• Written instruction:
Pull every line containing "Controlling" from the entries.

════════

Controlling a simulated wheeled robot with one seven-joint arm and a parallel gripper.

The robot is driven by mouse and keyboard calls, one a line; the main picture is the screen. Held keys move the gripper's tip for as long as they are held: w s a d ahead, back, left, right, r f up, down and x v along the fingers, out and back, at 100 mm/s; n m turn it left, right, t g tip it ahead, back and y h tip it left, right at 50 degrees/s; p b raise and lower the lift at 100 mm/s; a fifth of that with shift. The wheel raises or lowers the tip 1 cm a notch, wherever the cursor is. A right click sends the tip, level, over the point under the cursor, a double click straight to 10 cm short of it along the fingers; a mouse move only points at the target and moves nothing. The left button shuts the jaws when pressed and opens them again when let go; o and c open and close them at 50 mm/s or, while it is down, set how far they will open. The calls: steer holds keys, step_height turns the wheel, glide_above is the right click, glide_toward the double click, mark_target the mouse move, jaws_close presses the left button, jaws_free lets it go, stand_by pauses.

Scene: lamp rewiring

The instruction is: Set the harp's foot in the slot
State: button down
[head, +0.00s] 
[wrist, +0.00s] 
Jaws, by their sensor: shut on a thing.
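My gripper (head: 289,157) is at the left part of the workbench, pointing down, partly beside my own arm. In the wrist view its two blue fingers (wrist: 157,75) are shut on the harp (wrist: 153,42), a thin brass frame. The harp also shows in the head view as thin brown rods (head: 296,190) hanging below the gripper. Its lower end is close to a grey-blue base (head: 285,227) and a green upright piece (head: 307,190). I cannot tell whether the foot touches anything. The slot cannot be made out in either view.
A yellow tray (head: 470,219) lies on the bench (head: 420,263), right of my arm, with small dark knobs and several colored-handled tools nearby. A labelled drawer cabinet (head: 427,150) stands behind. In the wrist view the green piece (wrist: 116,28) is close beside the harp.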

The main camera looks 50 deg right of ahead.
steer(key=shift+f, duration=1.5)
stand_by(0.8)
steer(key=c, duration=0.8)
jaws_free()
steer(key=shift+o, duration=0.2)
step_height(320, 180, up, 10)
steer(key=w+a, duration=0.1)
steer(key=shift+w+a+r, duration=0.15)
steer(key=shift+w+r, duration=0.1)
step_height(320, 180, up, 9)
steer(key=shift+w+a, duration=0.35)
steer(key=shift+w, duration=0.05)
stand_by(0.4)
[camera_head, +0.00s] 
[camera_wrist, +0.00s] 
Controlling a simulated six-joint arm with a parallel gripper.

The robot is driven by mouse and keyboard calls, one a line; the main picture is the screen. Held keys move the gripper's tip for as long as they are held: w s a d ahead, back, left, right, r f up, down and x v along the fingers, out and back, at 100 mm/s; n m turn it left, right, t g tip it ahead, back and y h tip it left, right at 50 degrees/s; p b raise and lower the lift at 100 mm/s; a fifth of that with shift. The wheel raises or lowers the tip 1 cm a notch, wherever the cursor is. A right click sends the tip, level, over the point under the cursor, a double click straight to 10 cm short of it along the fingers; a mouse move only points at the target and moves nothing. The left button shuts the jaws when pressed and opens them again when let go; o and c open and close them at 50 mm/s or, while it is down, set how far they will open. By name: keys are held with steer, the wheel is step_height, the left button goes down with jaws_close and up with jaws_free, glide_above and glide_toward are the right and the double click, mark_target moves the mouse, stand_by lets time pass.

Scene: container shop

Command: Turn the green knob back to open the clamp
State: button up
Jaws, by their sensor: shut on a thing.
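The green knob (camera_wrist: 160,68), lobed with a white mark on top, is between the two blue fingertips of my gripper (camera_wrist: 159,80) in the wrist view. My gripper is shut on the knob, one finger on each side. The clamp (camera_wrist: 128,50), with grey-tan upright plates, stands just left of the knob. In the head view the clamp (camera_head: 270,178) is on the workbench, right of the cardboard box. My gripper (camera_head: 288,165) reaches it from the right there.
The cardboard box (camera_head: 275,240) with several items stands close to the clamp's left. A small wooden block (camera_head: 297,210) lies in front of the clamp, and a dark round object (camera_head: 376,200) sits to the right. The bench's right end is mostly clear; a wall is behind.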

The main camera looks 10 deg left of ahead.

════════

• Result:
Controlling a simulated wheeled robot with one seven-joint arm and a parallel gripper.
Controlling a simulated six-joint arm with a parallel gripper.

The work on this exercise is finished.